JEREMY CORBYN says there's no point in celebrating new jobs if they don't pay enough for people to live on

David Cameron and his government have made much of the latest headline figures on unemployment, which claims to show a big fall in the numbers of jobless.

Leader of the House Andrew Lansley claimed last week that more people were in work than ever before in Britain.

This came less than 18 hours after the Conservative-Lib Dem majority in the house voted down a Labour motion on the use of foodbanks in Britain.

The government propaganda machine claiming that the austerity programme has worked and has conquered unemployment completely masks the levels of poverty, low wages and insecurity that exist in every working-class community all over the country.

The Trussell Trust has produced some very accurate figures on the use of foodbanks across the whole country.

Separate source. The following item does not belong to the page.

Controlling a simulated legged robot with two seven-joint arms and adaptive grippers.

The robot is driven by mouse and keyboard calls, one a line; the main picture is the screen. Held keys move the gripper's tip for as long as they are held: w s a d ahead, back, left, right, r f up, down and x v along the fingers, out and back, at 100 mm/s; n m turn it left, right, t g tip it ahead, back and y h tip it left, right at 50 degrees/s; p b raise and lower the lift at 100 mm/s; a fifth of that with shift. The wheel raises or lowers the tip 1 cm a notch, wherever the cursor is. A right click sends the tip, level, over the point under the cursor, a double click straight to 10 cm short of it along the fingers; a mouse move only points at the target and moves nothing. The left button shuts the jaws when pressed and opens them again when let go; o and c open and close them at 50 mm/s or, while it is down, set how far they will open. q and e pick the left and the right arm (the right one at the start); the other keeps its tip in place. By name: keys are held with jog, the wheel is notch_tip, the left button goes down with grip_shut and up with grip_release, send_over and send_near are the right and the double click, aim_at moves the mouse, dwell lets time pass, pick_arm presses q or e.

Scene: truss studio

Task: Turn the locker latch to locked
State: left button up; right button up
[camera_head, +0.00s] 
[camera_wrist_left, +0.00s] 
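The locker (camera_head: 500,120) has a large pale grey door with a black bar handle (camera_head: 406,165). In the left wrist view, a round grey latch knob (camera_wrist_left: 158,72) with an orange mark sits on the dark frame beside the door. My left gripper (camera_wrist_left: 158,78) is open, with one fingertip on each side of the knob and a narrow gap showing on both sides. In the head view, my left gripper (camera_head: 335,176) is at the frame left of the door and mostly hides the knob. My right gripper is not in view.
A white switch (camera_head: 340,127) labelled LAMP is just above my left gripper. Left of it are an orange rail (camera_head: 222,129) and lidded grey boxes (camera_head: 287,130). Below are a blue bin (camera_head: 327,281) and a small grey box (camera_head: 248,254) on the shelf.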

Foodbanks were almost unknown five years ago and have now become the source of regular food for half a million people.

In London between April 2011 and April 2012 12,839 people used foodbanks. The most recent figure has seen that figure rise to 52,686. Even in wealthy south-east England numbers have gone from 15,000 to 55,000 and in another example, in the East Midlands, from a mere 1,157 to 37,906.

Foodbanks are not a walk-in service.

They can only be used by people with a letter of reference from a doctor, social worker or Department for Work and Pensions official and are a sign of the desperation that many people are in.

The parliamentary debate on foodbanks came a day after the Joseph Rowntree Foundation report found that for the first time there are more people in working families living below the poverty line - 6.7 million people - than there are workless and retired families in poverty combined (6.3m).

There has been a sustained and almost unprecedented fall in living standards. Among the many findings in this very comprehensive report is that job insecurity is a major factor and one in six of the entire workforce has claimed jobseekers' allowance at some point in the last two years.

The largest number of very poor people are actually in work, on very low wages.

The proportion of low-paid jobs increased last year and ominously the number of jobseekers that have been referred for sanctions increased to 1.6m. The actual number who had their jobseekers' allowance completely stopped reached 800,000, a 100 per cent increase on the numbers of 2010.

In other words, almost a million people in Britain have no work, no benefits, and are entirely dependent on family, friends or charity just to survive.

The most desperate of these can be seen sleeping around in the train stations of all of the major cities around the country.

As if all of this isn't bad enough 400,000 families have been hit by the "under-occupation penalty," more popularly known as the bedroom tax.

Two-thirds of these people were already in serious poverty. In an interesting remark Joseph Rowntree Foundation chief executive Julia Unwin summarised the report by saying: "This research shows that millions of people are moving in and out of work but rarely out of poverty.

"Hard work is not working. We have a labour market that lacks pay and protection, with many jobs offering precious little security, and paltry wages that are insufficient to make ends meet."

It's unclear exactly how many people are on zero-hours contracts and Vince Cable's emphatic rejection of desperately needed reform to employment contract law in respect of these contracts shows exactly where the Lib Dems are at on this.

Many of the new poor in Britain had secure public-sector jobs before the austerity measures of Osborne's emergency budget of 2010 and are now on insecure zero-hours contract jobs, on a minimum wage, with little access to pensions or other benefits and often working way below their qualifications or experience.

We should not be naive about the overall political intentions of the coalition.

They have systematically reduced benefit levels and social security, created a race to the bottom in terms of jobs and conditions at work and then sought to blame equally poor and desperate people who have migrated to this country from parts of Europe that are going through even more severe austerity measures than we are suffering in this country.

The way forward in 2014 has to be a concerted political campaign against the whole principle of austerity, defending the principle of universal benefits and genuine social security and for public investment, particularly in housing and education.

On the eve of the festive season it is desperately sad to see hungry children not learning properly because their families can't afford to feed them before school, and the queue in charity shops to try to clothe those same children.

The solution to poverty is not to make the rich richer in the hope of Thatcherite trickle-down but to actually increase tax income from the wealthiest individuals and corporations and provide work opportunities commensurate with the abilities of people throughout the country.